Action is the fiber of your brain diet. What does that even mean? Properly digested information and ideas WILL GENERATE action, mental and physical. You should be thinking. Dreaming. Imagining. Applying new thoughts to your own situation in some way. It should stir something within you! If your reading doesn’t inspire any actual response, it’s worthless.

How can you find fiber for your brain food? It’s easier than you would think. Consider your needs, interests, questions, and ignorance. Let them direct you when choosing what to read. Don’t just be compelled along like flotsam on tides of waste, bumping into whatever drifts near you, scrolling, searching, clicking, from one to the next to the next with almost no sense of decision.

Repeat after me: I choose what I read.

Say that as many times as you need to, then do it.

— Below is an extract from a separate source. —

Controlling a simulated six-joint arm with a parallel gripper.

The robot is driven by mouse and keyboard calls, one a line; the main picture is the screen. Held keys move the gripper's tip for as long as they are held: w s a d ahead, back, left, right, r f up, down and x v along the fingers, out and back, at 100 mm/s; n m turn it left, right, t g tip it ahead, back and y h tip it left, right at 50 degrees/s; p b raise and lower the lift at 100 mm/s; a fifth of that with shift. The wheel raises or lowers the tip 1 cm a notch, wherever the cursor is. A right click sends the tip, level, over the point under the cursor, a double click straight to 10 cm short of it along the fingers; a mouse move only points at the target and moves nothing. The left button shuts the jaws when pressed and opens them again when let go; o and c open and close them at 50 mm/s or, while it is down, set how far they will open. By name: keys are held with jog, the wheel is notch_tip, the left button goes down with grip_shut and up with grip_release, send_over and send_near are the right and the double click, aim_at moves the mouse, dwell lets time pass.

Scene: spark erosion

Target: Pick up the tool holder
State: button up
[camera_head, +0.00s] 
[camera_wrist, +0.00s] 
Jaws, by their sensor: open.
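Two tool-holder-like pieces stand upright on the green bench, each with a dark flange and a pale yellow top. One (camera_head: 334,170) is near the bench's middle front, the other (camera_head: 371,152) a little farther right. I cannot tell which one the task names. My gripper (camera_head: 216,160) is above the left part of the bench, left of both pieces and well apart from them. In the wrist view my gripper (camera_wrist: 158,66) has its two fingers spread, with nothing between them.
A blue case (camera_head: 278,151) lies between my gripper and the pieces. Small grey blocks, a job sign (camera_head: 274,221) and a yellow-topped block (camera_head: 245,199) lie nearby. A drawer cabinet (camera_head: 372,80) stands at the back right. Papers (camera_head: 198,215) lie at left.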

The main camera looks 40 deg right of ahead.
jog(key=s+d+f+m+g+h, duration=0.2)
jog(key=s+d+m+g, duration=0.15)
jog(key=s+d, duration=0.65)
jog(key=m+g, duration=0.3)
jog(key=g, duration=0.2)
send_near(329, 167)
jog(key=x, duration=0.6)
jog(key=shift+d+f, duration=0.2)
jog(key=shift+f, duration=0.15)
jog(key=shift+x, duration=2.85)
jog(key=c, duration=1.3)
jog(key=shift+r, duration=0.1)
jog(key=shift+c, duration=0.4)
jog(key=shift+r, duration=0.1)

Ideas are the carbs and fats you need for practical ongoing activity. Nowadays, our ideas are coming into our mind almost exclusively as images, pictures, and video clips. This is like sugary sodas and candy. They blast their way into your bloodstream the moment they’re in your stomach—heady, exciting, energizing—followed by a crash, weariness, lethargy and discouragement. The secret to slowing down your idea intake, and forcing your brain to digest calmly is WORDS.

Picture media addicts are going to find this hard but take a few moments to find a good article about one of the pics you like—and read it. All those subterranean chambers of the brain, like bowels, will ponder and massage that info, drawing out micronutrients you didn’t even know you needed.

Stories are meals prepared for your brain. This is how we store memories, process experiences, and apply what we learn. Wisdom can’t exist in our minds without some story context. Knowledge that is digested and stirs action will develop into a personal biography, a living tale.

We need to make sense of the sequence of happenings in our lives, the ebb and flow of circumstances, the cacophony of a multitude of tiny decisions made all day, every day. Story is what draws out meaning and imbues the life of an average person with value.

Reading is a habit.

Whether you’ve loved reading or avoided it at all costs, you can build a new habit. Discipline yourself 10 or 15 minutes a day to read, consciously choosing quality brain food, and give yourself 30 days. Having a regular reading spot helps, so does reading at the same time every day.

Articles, quotes, blogs, online snippets—they’re fine for daily light reading as long as you balance your intake and include enough mental substance.

Books

Choose amazing books. Why do I say something that you would think is obvious? Because it takes effort. Don’t read formula books. Don’t read stupid books. Don’t read poorly written books that grate on your mental ears. When you’re trying to revive a love of reading, you can’t waste time on something you despise; (this doesn’t apply to overly critical readers).

If you read before bed and get drowsy, let it lull you to sleep. You’re still establishing a habit. Before long you will look forward to your bedtime reading—though you may want to focus on something that doesn’t keep you up at night.

If reading has never been a joy but you wish it were, consider this. Pattern recognition can be learned at any age and practice will make it easier. Set up a reasonable plan. Choose a book that is captivating and easy. Even children’s books can be great classics.

We have the power to influence our thoughts with reading and shape our minds with the information we absorb. Using our eyes to take in and digest new ideas gives us food for thought and creativity. It’s brain food. It’s heart food, too. Even people who have an aversion to reading ought to find ways to glean sustenance for their minds and souls. At the core, we all need the same things and it’s okay for our tastes to be different.

There are delights in reading books that can never be tasted any other way.